In contrast with container carriers, orders for liquefied natural gas (LNG) carriers will remain steady on the back of growing demand for LNG, he said.

South Korea's shipbuilders are expected to bag new orders of 13 million CGTs next year, which will be worth $34 billion won and down 19 percent from this year, Yang said.

Jung Dong-ik, an analyst at KB Securities Co., agreed with Yang's view.

Under the circumstances of lackluster global new orders for ships, local shipbuilders' financial results will be affected by prices of raw materials, prices of newly built ships and foreign exchange rates next year, Jung said.

Up to five global new orders for offshore plants, which refer to oil production facilities on the seas, are expected to be placed next year, as crude prices are predicted to be on the rise, he added.

On the contrary to the predictions of a drop in new orders for ships next year, Choi Jin-myung, an analyst at NH Investment & Securities Co., said new orders for ships are forecast to stay robust next year, citing expectations of orders for LNG carriers from Qatar in the first half of next year and those for oil tankers in the second half.

On Nov. 7, Qatar Energy, Qatar's state-owned LNG producer, said on its website that it placed the first batch of LNG shipbuilding orders with Korean shipyards.

Orders for four LNG carriers were placed for Daewoo Shipbuilding & Marine Engineering Co. (DSME), with two LNG carriers placed for Samsung Heavy Industries Co. (SHI).
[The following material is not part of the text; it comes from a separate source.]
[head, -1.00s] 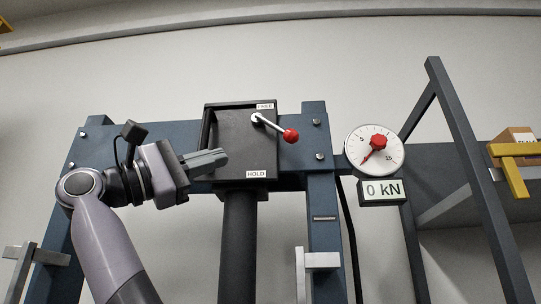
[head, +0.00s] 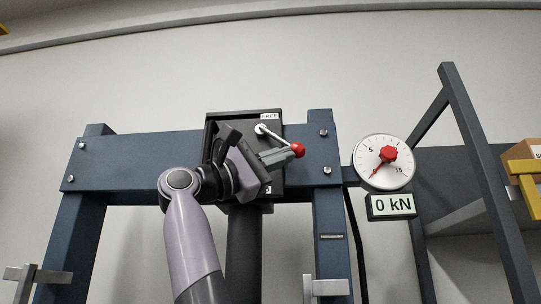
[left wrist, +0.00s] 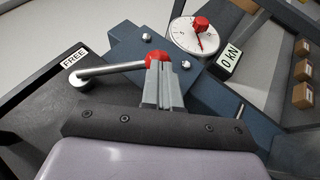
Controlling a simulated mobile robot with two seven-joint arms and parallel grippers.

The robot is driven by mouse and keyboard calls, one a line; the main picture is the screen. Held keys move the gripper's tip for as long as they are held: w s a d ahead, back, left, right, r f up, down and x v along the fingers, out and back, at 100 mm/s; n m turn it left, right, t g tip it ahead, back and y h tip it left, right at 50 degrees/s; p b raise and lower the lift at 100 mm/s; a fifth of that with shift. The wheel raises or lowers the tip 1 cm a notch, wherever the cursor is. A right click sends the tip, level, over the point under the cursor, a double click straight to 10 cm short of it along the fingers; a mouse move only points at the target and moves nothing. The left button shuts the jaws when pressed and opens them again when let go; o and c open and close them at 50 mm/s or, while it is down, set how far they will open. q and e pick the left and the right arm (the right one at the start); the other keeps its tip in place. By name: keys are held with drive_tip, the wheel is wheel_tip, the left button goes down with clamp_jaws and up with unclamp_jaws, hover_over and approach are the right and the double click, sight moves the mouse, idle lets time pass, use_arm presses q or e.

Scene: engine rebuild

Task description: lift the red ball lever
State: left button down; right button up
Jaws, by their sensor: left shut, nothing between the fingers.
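The lever is a metal rod (head: 272,134) with a red ball (head: 298,150) at its end, on the black box (head: 233,121) of the blue press frame. The rod slopes down to the right from its pivot below the FREE label. My left gripper (head: 291,154) is shut and empty, its fingertips at the ball's underside in the head view. In the left wrist view the ball (left wrist: 157,59) shows just beyond the fingertips (left wrist: 164,68), partly hidden by them; contact is hard to tell. The HOLD label is mostly hidden behind my gripper. My right gripper is not in view.
A round dial (head: 383,162) with a red knob and a 0 kN display (head: 391,205) hang right of the box. The blue crossbeam (head: 130,160) runs behind my arm. A dark slanted post (head: 480,160) and a shelf with a box (head: 522,152) stand at the right.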

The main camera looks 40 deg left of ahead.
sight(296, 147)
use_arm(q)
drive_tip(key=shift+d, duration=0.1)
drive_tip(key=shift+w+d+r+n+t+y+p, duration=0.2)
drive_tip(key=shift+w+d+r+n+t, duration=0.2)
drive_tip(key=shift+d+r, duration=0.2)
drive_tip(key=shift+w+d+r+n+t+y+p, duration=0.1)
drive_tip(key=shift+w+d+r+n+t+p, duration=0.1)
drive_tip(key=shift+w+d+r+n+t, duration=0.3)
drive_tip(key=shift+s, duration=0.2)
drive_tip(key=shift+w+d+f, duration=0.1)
The orders are part of the company's deals signed with South Korea's big three shipbuilders -- Daewoo Shipbuilding & Marine Engineering, Samsung Heavy Industries and Korea Shipbuilding & Offshore Engineering Co. -- in May 2020.

The deal was made to reserve LNG carrier construction capacity of the shipbuilders by 2027 for the Qatari company's LNG carrier fleet to further develop the country's gas field, which is estimated to reach over 100 vessels.